##### DATA ENTRIES #####

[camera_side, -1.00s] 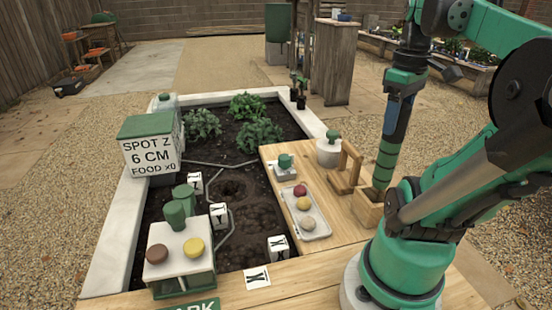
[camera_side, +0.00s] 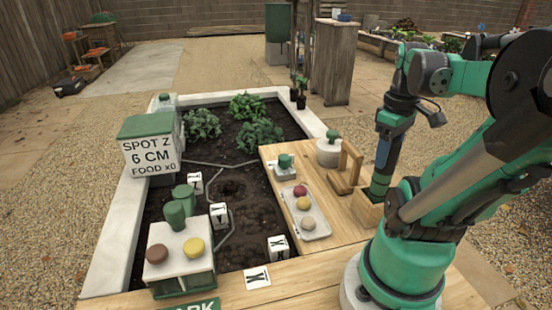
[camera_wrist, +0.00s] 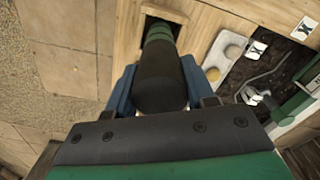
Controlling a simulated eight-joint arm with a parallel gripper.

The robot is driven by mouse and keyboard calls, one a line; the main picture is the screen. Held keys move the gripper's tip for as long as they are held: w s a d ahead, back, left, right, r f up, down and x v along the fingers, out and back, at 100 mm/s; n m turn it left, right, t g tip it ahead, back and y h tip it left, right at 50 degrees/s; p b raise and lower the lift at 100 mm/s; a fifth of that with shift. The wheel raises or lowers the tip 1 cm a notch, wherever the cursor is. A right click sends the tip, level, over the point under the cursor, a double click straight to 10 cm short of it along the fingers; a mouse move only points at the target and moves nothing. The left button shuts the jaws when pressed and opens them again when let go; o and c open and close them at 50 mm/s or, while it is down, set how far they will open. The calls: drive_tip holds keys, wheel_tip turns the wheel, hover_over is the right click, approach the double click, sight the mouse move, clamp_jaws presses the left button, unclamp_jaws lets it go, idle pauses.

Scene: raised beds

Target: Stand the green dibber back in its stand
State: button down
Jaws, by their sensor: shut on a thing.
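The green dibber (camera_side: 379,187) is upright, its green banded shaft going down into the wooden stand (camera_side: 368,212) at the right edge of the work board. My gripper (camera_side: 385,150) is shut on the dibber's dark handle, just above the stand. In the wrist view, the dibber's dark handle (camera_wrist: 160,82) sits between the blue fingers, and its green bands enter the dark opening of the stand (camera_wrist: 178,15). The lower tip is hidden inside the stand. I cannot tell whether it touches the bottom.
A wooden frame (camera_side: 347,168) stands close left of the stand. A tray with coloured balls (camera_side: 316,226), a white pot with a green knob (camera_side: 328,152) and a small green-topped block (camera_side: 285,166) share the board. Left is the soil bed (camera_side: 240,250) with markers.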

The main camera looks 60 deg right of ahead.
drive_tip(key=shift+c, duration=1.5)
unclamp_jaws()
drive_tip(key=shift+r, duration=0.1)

#####
##### DATA ENTRIES #####

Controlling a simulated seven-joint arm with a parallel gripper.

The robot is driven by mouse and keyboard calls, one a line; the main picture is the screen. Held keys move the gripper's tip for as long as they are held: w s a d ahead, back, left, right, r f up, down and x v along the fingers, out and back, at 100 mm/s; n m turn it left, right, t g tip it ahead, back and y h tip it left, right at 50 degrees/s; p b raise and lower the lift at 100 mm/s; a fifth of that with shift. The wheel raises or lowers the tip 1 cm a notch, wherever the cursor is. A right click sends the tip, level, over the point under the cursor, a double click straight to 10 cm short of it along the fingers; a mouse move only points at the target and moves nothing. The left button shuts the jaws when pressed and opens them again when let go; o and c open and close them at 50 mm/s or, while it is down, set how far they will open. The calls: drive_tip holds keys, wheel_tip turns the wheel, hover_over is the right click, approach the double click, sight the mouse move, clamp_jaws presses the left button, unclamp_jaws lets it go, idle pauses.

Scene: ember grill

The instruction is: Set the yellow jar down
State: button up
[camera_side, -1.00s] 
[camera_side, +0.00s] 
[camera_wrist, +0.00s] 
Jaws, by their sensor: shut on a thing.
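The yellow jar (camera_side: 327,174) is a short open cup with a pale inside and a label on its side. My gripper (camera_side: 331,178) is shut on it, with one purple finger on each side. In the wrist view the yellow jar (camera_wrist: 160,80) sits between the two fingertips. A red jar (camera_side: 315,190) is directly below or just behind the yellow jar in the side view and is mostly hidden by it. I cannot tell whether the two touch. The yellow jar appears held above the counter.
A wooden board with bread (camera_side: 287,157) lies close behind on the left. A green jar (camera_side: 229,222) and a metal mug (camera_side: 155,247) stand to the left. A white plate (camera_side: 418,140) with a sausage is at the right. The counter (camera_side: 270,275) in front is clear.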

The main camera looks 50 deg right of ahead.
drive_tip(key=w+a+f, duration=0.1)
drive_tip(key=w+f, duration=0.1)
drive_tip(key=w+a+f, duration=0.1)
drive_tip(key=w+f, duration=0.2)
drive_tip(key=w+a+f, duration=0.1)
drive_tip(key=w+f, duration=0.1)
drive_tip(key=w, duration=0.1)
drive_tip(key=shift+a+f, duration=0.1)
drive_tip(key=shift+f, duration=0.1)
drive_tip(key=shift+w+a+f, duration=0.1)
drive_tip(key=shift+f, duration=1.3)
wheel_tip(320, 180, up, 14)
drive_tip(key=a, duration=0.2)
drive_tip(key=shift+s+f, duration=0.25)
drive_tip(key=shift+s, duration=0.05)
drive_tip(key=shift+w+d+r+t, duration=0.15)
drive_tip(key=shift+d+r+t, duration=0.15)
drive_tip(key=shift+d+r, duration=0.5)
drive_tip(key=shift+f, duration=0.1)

#####

**PROBLEM REQUIREMENTS:**
Work out how many lines in the records above contain the word "simulated", and give only that number.

**SOLUTION TO THIS PROBLEM:**
2